Eisenhower Memorial honors a general and president who preserved memory of the Holocaust
There’s a story about Dwight D. Eisenhower that has become the stuff of legend. After witnessing the horrors of Ohrdruf concentration camp in Germany as the supreme commander of the Allied Expeditionary Force in Europe, he told his men who liberated the camps to collect testimony and film and photograph everything, because “the day will come when some son of a bitch will say this never happened.”
The quote may be apocryphal, but the orders weren’t. Eisenhower was prescient, as he was when he, as 34th president, warned of the military industrial complex in his 1961 farewell address. President Eisenhower played an outsized role in preserving history and today, Sept. 17, his own memorial in Washington D.C. will finally be dedicated.
Designed by architect Frank Gehry, the monument is composed of near-life-sized bronze sculptures of Eisenhower: Ike as a smiling child, hugging his knees and gazing off at his future selves; the five-star general addressing troops before D-Day, portions of his speech carved in a limestone corner behind him; President Eisenhower speaking to aides, huddled at attention near the Resolute desk backed by a map of the world.
It’s an approachable memorial in a capital that often opts for the austere or imposing in presidential tributes, reflecting Eisenhower’s own everyman quality. Speaking to NPR, Gehry recalled Eisenhower’s comment about a future memorial.
“He had said to his family that he didn’t want to be on a horse,” Gehry said. “And I understood that. I just fell in love with the guy.”
But not everyone was immediately won over by Gehry’s design. The memorial, in the works for over 20 years, met with many delays. As The New York Times has reported, Eisenhower’s family balked at Gehry’s initial plan to place the barefoot figure of Ike as a child between the two tableaux of him as general and commander-in-chief. The figures were to be ensconced by massive pillars and tapestries made of woven-metal cables bearing images of the Kansas plains.
The Eisenhowers and the National Civic Art Society objected to placing the president’s childhood at the center of the monument and to the tapestry’s aesthetic and overemphasis on his roots. In the end, the little Ike statue was given shoes, and placed off to the side before a low wall inscribed with his June 22, 1945 homecoming speech. The finished tapestry, hanging before the facade of the Department of Education building, now bears an outline of the cliffs of Normandy, where Eisenhower led troops to storm the beaches at a pivotal point in the war. The National Civic Art Society told The Times it still views the memorial “an uninspiring, gargantuan failure,” while family members told the paper of record they are pleased with the final product.
Susan Eisenhower, one of the late president’s granddaughters, called him a “timely figure” during a time of divisive politics and the vigorous reassessment of many monumental figures.
“He united a fractious and frightened America, and this sort of calming steadiness that he represented is something that is also worth reflecting on and reminding ourselves of,” Susan Eisenhower told The Times. “Just because the 1950s look like a quiet time, it didn’t just happen that way. That was his underlying commitment, to keep this country united.”
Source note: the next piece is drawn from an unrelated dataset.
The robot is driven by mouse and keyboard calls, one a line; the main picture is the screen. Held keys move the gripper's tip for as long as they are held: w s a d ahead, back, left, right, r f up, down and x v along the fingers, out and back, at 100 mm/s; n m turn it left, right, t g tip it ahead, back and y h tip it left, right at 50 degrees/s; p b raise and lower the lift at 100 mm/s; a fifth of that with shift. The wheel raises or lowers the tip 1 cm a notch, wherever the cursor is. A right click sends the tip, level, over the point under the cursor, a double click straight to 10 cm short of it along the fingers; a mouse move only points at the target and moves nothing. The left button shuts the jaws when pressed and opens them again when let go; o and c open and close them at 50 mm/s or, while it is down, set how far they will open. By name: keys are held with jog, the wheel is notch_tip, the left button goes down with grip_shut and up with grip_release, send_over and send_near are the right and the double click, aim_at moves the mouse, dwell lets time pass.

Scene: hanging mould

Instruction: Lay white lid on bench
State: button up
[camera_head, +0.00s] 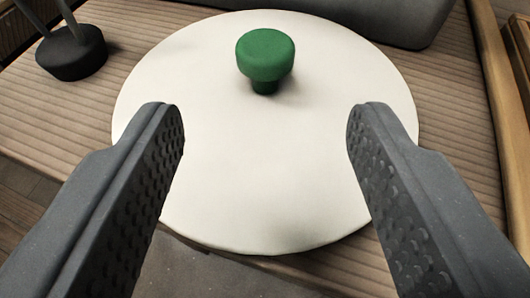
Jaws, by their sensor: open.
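The white lid (250,170) is a flat round disc lying on the wooden bench (75,120) in the middle of the view. A green knob (265,55) stands upright on it, towards its far side. My gripper (264,115) is open, with one dark textured finger at the left and one at the right over the lid. Nothing is between the fingers, and the knob is beyond the fingertips. The fingers hide parts of the lid's left and right edges. I cannot tell how high the fingertips are above the lid.
A dark round-based object (72,55) with thin rods stands on the bench at the upper left. A large grey body (370,18) lies behind the lid at the upper right. A wooden rail (500,90) runs along the right. Bare bench shows left of the lid.

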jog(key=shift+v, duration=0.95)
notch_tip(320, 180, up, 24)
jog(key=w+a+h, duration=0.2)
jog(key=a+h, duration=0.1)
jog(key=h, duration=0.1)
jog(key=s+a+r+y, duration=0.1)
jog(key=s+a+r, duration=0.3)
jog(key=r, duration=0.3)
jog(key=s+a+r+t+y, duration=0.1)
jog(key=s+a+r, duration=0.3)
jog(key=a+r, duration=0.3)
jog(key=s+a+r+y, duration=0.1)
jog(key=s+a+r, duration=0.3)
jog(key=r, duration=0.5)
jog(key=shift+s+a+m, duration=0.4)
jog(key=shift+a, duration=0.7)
The meaning of the memorial, for which Congress withheld funding for years, was in question with the design disputes. The friction was between whether to underline Eisenhower as the Abilene, Kansas boy who rose from humble origins, or to stress his adult career of military victory, international diplomacy, bipartisanship and strides in civil rights, including the desegregation of the military and schools. But there is another angle from which Eisenhower, and the monument, might be appreciated.
In a statement, the United States Holocaust Memorial Museum, a short distance from where the monument stands, called it a complement to its own Eisenhower Plaza, which displays the liberating division flags.
“General Eisenhower led the invasion of the European continent that would bring the war in Europe to an end and in so doing free those remaining Jews and other victims who had survived the Nazi onslaught,” the statement read, noting Eisenhower’s knowing mention of the “Nazi tyranny over the oppressed peoples of Europe” in his D-Day address, an acknowledgment that his men were fighting for more than just freedom.
10 months later, Eisenhower saw the full extent of Nazi atrocities, cabling General George C. Marshall after his visit to Ohrdruf to say, “The visual evidence and the verbal testimony of starvation, cruelty and bestiality were so overpowering as to leave me a bit sick…. I made the visit deliberately, in order to be in position to give firsthand evidence of these things if ever, in the near future, there develops a tendency to charge these allegations merely to ‘propaganda.’”
But he realized his own eyes were not enough. Days after his first cable Eisenhower requested journalists and members of Congress be flown to the site to bear witness, writing to Marshall “I assure you that whatever has been printed on them to date has been understatement.”
“He anticipated Holocaust denial and distortion,” the USHMM wrote. To that end, he took every opportunity to document the truth.
At a time when most American adults don’t know that 6 million Jews died in the Holocaust, and more than one in 10 believe the Jews were responsible for their own genocide, the unveiling of Eisenhower’s monument can serve as more than just a tribute to his place in history, but his own commitment to preserving it.